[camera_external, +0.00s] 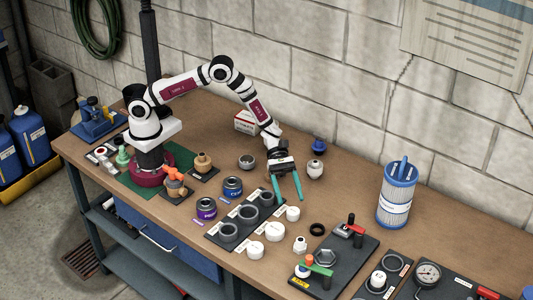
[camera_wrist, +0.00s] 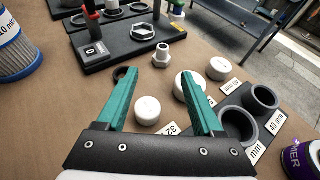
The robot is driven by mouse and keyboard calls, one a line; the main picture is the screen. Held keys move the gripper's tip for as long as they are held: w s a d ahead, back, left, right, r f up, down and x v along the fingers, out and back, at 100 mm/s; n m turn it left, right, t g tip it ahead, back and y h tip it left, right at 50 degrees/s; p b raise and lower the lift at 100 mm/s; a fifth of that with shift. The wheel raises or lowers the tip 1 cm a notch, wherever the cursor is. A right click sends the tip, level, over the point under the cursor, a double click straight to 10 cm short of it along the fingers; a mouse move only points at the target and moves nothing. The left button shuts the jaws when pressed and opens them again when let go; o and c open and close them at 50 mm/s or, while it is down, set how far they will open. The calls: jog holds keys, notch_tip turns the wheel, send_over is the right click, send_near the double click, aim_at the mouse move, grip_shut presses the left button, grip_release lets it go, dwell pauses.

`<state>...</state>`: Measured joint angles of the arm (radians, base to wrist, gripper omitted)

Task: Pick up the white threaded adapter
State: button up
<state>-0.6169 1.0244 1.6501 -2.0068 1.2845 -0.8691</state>
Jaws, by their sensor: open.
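The white threaded adapter (camera_external: 300,244) stands upright on the bench, with a hex base and a narrower threaded top. In the wrist view the adapter (camera_wrist: 161,57) sits just beyond my fingertips, roughly between their lines and apart from them. My gripper (camera_external: 292,200) points down with its teal fingers spread and nothing between them. It hangs above the bench, farther back than the adapter. In the wrist view both fingers of my gripper (camera_wrist: 158,75) show, clearly apart.
White caps (camera_external: 274,231) stand left of the adapter, beside a black tray (camera_external: 214,235) of grey rings. A black ring (camera_external: 317,230) lies to its right. A black board (camera_external: 350,250) with red and green handles is close on the right. A blue filter cartridge (camera_external: 397,195) stands farther right.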

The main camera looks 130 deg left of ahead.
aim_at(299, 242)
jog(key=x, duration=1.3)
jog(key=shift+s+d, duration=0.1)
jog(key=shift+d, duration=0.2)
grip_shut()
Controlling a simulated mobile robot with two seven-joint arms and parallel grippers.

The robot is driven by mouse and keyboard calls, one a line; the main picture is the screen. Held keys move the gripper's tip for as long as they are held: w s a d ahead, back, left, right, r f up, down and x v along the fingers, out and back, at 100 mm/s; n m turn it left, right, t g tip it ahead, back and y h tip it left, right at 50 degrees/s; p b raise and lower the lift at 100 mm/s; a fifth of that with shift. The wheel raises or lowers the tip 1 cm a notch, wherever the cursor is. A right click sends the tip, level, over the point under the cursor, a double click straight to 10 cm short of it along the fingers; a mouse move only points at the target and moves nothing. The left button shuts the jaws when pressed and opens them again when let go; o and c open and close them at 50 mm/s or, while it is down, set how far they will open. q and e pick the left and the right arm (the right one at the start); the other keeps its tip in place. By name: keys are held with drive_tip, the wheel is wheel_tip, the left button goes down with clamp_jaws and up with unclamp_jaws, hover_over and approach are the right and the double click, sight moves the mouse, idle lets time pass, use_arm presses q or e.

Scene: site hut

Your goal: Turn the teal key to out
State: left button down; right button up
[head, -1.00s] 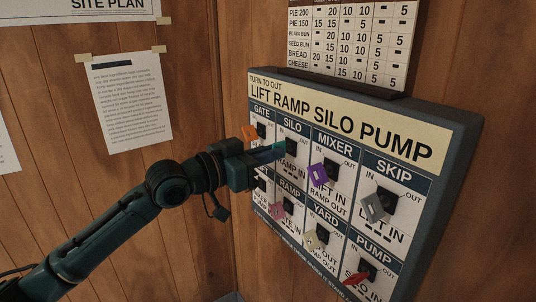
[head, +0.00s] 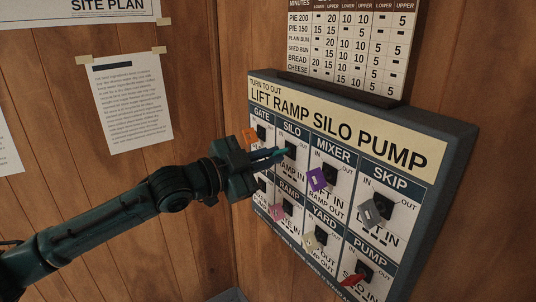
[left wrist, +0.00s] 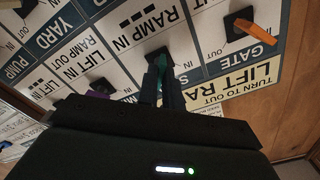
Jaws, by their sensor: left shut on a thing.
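The key board (head: 460,150) hangs on the wood wall, with labelled locks. The teal key (head: 285,151) sits in the SILO lock (head: 290,149) in the upper row. My left gripper (head: 279,154) is shut on it, reaching in from the left. In the left wrist view, my left gripper's fingers (left wrist: 164,88) close around the teal key (left wrist: 162,62) in front of the dark lock. The fingers hide most of the key, so I cannot tell exactly which mark it points to. My right gripper is not in view.
Close by are an orange key (head: 250,137) at GATE, a purple key (head: 316,179) at MIXER and a pink key (head: 277,211) at RAMP. Grey (head: 370,213), cream (head: 309,241) and red (head: 352,280) keys are farther right and lower. A chart (head: 345,45) hangs above.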

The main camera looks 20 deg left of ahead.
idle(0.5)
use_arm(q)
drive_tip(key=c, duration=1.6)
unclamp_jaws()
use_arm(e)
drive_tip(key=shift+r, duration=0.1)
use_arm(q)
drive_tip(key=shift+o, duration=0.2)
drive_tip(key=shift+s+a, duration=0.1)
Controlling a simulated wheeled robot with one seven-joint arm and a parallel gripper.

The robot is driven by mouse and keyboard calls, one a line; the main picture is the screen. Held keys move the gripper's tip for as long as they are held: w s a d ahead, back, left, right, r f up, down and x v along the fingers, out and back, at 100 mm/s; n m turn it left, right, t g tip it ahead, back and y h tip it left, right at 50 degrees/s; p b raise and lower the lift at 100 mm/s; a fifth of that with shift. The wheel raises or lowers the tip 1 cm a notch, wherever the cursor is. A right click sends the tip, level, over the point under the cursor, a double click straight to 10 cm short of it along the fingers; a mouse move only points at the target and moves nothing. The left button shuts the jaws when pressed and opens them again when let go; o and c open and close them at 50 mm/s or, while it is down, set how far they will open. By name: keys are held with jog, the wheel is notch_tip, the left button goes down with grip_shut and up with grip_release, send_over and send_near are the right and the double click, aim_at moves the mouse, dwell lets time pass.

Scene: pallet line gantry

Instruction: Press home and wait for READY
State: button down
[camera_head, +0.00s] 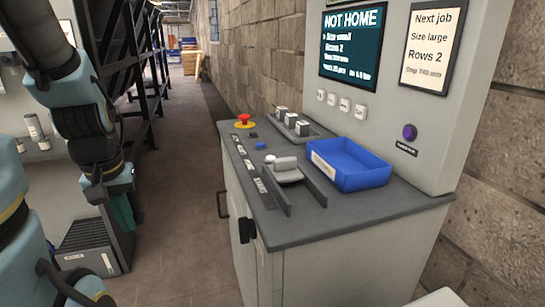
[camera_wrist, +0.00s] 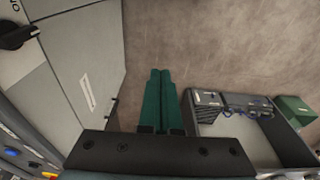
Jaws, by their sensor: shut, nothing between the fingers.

• • • • •

▶ WHAT YOU ARE ASKED TO DO: How many lines of the data hold the string "Scene"? Reply with the number alone.

▶ REPLY TO THE TASK: 2